* start Rows *

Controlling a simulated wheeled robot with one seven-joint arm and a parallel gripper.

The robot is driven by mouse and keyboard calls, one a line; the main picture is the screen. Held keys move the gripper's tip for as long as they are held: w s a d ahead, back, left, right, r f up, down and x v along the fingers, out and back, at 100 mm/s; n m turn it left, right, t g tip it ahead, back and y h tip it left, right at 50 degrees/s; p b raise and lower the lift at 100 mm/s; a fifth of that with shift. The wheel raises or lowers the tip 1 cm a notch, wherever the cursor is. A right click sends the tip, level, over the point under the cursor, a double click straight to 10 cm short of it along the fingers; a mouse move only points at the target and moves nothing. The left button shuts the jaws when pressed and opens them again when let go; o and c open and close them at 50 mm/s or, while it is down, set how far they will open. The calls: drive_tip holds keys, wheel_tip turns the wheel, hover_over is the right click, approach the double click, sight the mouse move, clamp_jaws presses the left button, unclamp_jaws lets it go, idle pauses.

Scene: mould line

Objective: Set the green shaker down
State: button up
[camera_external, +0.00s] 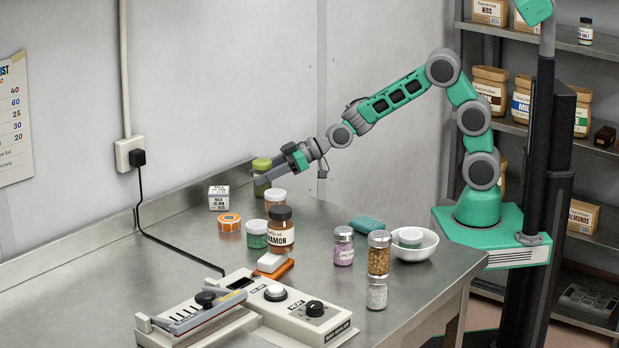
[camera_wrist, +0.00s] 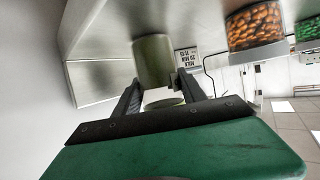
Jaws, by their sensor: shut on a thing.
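The green shaker (camera_external: 262,165) is an olive-green cylinder towards the back of the metal bench. It stands upright between the fingers of my gripper (camera_external: 258,178), which is shut on it. In the wrist view, the green shaker (camera_wrist: 152,58) shows at the tips of the dark fingers of my gripper (camera_wrist: 158,84). A finger crosses its middle in the outside view. I cannot tell whether its base touches the bench.
A white-lidded jar (camera_external: 275,196), a green jar (camera_external: 256,234) and a cinnamon jar (camera_external: 280,236) stand in front. A white bowl (camera_external: 428,248) is further right. Bench (camera_external: 190,240) is bare at left.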

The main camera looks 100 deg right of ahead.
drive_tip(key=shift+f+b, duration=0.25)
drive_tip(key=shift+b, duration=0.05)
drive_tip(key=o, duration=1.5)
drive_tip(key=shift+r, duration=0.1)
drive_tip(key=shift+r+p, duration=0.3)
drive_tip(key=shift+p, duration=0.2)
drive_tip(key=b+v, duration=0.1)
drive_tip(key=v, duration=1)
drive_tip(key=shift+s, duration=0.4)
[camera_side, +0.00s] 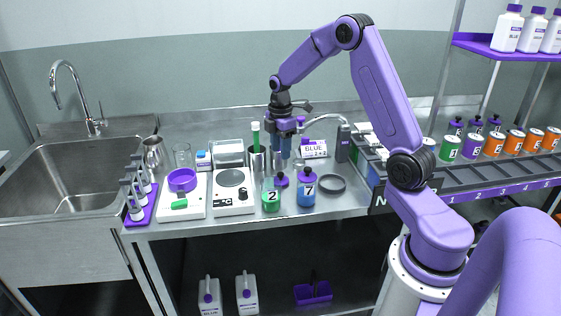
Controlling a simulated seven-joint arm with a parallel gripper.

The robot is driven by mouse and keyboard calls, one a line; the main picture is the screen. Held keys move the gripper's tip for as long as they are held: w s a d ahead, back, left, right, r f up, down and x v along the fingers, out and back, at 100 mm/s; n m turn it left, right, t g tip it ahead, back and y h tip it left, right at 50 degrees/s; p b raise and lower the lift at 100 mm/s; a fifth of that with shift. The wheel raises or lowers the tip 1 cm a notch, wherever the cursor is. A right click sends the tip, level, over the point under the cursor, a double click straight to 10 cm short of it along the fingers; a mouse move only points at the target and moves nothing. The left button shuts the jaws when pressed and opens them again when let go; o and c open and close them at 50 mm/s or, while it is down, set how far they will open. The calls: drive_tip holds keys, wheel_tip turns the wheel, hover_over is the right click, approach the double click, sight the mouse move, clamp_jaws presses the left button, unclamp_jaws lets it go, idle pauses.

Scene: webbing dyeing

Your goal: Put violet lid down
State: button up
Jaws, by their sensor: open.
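A violet lid (281,179) lies on the steel counter between the green bottle marked 2 (271,199) and the blue bottle marked 7 (306,191). Bottle 7 has a violet top on it, and bottle 2 shows no violet top. My gripper (281,157) points down above and a little behind the violet lid. Its fingers are open and look empty. The gap between the fingertips and the lid is small, and I cannot tell its exact depth.
A dark ring (332,184) lies at right. A bottle rack (480,178) runs along the right, a sink (75,180) at left.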

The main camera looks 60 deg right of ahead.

* end Rows *

- Request:
Go through the entries above and print each one exactly, minus the pictures.

- Written response:
Controlling a simulated wheeled robot with one seven-joint arm and a parallel gripper.

The robot is driven by mouse and keyboard calls, one a line; the main picture is the screen. Held keys move the gripper's tip for as long as they are held: w s a d ahead, back, left, right, r f up, down and x v along the fingers, out and back, at 100 mm/s; n m turn it left, right, t g tip it ahead, back and y h tip it left, right at 50 degrees/s; p b raise and lower the lift at 100 mm/s; a fifth of that with shift. The wheel raises or lowers the tip 1 cm a notch, wherever the cursor is. A right click sends the tip, level, over the point under the cursor, a double click straight to 10 cm short of it along the fingers; a mouse move only points at the target and moves nothing. The left button shuts the jaws when pressed and opens them again when let go; o and c open and close them at 50 mm/s or, while it is down, set how far they will open. The calls: drive_tip holds keys, wheel_tip turns the wheel, hover_over is the right click, approach the double click, sight the mouse move, clamp_jaws presses the left button, unclamp_jaws lets it go, idle pauses.

Scene: mould line

Objective: Set the green shaker down
State: button up
[camera_external, +0.00s] 
[camera_wrist, +0.00s] 
Jaws, by their sensor: shut on a thing.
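The green shaker (camera_external: 262,165) is an olive-green cylinder towards the back of the metal bench. It stands upright between the fingers of my gripper (camera_external: 258,178), which is shut on it. In the wrist view, the green shaker (camera_wrist: 152,58) shows at the tips of the dark fingers of my gripper (camera_wrist: 158,84). A finger crosses its middle in the outside view. I cannot tell whether its base touches the bench.
A white-lidded jar (camera_external: 275,196), a green jar (camera_external: 256,234) and a cinnamon jar (camera_external: 280,236) stand in front. A white bowl (camera_external: 428,248) is further right. Bench (camera_external: 190,240) is bare at left.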

The main camera looks 100 deg right of ahead.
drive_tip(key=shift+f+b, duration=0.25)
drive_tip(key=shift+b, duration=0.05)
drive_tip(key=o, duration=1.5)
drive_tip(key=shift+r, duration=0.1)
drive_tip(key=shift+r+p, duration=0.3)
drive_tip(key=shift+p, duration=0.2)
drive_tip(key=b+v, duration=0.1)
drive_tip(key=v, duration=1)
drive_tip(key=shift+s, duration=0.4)
[camera_side, +0.00s] 
Controlling a simulated seven-joint arm with a parallel gripper.

The robot is driven by mouse and keyboard calls, one a line; the main picture is the screen. Held keys move the gripper's tip for as long as they are held: w s a d ahead, back, left, right, r f up, down and x v along the fingers, out and back, at 100 mm/s; n m turn it left, right, t g tip it ahead, back and y h tip it left, right at 50 degrees/s; p b raise and lower the lift at 100 mm/s; a fifth of that with shift. The wheel raises or lowers the tip 1 cm a notch, wherever the cursor is. A right click sends the tip, level, over the point under the cursor, a double click straight to 10 cm short of it along the fingers; a mouse move only points at the target and moves nothing. The left button shuts the jaws when pressed and opens them again when let go; o and c open and close them at 50 mm/s or, while it is down, set how far they will open. The calls: drive_tip holds keys, wheel_tip turns the wheel, hover_over is the right click, approach the double click, sight the mouse move, clamp_jaws presses the left button, unclamp_jaws lets it go, idle pauses.

Scene: webbing dyeing

Your goal: Put violet lid down
State: button up
Jaws, by their sensor: open.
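A violet lid (281,179) lies on the steel counter between the green bottle marked 2 (271,199) and the blue bottle marked 7 (306,191). Bottle 7 has a violet top on it, and bottle 2 shows no violet top. My gripper (281,157) points down above and a little behind the violet lid. Its fingers are open and look empty. The gap between the fingertips and the lid is small, and I cannot tell its exact depth.
A dark ring (332,184) lies at right. A bottle rack (480,178) runs along the right, a sink (75,180) at left.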

The main camera looks 60 deg right of ahead.

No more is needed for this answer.